“Do not mistreat or oppress foreigners, for you once were foreigners in the land of Egypt.”
Yesterday’s first reading caught my attention in a new way. Until very recently, the story of the Hebrew people’s escape from Egypt through the parted waters of the Red Sea crossed my mind only during the Easter Vigil, where it is heard in relation to Jesus’ death and resurrection. In a weekly class on Judaism that I’m taking in an adult education program for Jews, I’m learning to appreciate the exodus as a foundational story in its own right. For the Jewish people, it’s the seminal narrative of the Bible because it’s when they became a people. It tells of God’s compassion and action in response to their suffering, but it’s far more than an event in their history. It’s a widely used metaphor for liberation even in the present day, but as yesterday’s reading reminds us, the exodus event creates a mandate. The people are to actively remember that they were once slaves in Egypt and therefore must not treat others the way they were treated. The Bible gives concrete instructions in the book of Exodus and elsewhere: Do not charge interest when you lend money; don’t take a person’s hand mill in payment of debt because that would be taking their life; if you take someone’s cloak as collateral, give it back by evening so that they have covering for sleep; when you harvest, don’t go back over the field because the leavings are for the fatherless and the widowed to gather. Social justice concerns become a direct outcome of the exodus; caring for the stranger, the orphan or the widow is commanded in the Torah.

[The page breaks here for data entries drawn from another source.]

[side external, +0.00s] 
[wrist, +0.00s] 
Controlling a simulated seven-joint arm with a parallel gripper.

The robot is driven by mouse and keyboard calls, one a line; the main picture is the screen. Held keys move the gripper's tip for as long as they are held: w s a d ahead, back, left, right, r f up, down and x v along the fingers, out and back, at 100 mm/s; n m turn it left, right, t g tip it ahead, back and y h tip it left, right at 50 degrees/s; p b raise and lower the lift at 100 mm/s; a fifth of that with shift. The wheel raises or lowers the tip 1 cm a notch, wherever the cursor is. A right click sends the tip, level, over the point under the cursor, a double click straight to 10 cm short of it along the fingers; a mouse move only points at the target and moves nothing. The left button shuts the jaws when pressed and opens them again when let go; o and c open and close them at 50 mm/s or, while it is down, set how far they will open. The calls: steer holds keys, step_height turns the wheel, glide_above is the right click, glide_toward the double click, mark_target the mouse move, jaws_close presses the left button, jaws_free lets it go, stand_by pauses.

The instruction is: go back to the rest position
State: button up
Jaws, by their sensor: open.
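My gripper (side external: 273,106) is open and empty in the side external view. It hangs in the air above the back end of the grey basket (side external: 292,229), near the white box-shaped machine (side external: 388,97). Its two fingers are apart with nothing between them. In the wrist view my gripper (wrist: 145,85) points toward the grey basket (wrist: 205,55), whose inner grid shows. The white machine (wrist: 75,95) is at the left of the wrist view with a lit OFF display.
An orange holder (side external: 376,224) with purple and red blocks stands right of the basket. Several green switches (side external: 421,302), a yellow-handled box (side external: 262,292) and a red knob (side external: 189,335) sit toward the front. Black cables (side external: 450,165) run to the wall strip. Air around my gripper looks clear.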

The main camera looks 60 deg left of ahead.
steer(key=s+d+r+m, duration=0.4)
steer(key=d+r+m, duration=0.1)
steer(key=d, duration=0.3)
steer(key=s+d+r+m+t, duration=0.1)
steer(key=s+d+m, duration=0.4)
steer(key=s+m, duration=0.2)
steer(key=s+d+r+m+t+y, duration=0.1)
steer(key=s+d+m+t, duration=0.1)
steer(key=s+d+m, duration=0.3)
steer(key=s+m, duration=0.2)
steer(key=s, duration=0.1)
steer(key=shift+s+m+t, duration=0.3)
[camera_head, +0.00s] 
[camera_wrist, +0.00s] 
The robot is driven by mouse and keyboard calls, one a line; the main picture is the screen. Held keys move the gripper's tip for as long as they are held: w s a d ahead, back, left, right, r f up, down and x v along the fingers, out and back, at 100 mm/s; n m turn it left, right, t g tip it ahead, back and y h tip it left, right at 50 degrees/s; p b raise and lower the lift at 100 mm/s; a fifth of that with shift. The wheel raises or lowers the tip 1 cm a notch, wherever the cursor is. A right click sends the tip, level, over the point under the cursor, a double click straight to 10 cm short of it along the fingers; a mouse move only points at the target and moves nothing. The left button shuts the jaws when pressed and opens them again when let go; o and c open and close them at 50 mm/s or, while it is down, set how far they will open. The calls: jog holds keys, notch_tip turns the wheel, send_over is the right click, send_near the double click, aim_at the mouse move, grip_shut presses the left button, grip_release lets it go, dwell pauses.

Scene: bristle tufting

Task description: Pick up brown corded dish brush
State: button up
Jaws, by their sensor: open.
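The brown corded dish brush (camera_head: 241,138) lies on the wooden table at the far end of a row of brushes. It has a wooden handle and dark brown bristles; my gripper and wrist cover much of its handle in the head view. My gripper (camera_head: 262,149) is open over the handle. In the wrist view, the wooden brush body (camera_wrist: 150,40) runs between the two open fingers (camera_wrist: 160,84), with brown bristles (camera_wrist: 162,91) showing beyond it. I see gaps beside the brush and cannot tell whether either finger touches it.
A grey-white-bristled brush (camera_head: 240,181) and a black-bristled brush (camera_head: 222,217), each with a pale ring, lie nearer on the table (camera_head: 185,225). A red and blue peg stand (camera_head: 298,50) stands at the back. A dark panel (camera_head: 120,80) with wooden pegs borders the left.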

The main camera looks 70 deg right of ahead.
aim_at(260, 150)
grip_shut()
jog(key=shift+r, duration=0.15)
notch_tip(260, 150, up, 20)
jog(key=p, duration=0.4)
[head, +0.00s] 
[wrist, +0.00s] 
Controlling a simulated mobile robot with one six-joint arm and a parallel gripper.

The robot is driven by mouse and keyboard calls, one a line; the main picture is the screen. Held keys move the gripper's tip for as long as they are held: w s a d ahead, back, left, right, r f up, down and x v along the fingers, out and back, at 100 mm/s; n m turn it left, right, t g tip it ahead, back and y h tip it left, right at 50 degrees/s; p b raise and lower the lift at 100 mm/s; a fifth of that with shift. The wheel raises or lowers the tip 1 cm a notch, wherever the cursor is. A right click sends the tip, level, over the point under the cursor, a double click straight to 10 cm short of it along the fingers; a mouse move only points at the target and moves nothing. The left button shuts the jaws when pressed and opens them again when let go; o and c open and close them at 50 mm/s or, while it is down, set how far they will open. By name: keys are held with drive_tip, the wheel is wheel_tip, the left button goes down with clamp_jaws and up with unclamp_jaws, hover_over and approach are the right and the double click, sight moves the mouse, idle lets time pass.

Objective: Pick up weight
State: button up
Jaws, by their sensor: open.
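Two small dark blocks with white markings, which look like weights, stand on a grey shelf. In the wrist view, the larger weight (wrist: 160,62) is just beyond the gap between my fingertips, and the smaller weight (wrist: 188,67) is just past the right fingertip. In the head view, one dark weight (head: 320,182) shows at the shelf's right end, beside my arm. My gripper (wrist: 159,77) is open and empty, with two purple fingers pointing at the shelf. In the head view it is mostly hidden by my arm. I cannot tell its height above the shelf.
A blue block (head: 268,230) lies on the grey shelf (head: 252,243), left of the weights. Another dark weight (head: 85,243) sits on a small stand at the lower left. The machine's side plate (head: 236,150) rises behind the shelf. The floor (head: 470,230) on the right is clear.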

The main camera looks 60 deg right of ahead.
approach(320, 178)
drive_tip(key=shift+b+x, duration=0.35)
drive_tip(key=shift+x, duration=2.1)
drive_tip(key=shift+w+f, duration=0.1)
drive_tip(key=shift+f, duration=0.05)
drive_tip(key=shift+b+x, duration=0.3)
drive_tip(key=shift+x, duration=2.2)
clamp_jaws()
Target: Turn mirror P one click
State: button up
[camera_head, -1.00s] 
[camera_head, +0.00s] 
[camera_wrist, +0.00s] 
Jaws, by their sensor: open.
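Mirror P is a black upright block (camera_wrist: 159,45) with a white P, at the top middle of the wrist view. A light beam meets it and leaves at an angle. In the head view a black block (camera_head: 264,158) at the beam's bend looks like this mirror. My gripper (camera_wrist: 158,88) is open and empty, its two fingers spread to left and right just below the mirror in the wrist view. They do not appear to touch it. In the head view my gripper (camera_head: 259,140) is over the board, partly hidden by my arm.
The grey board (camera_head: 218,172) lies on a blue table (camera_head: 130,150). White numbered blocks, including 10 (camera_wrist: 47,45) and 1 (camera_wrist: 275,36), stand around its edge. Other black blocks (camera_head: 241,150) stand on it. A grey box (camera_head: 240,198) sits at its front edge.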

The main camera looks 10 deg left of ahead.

Active remembering as a reminder of their identity pervades contemporary Jewish religious practice throughout the year, not just at Passover each spring. The Kiddush, a prayer recited over wine that proclaims the sanctity of the weekly Sabbath, evokes the exodus each time it is prayed. During weekday morning prayer, small leather boxes are worn on the arm and the head, bound by black leather straps. These phylacteries contain the four passages in the Torah that include the instruction that “it shall be a sign upon your hand and as a symbol on your forehead that with a mighty hand the Lord freed us from Egypt,” a daily reminder of bondage and freedom, signifying that people are not meant to be bound to human beings but are free to bind themselves to God.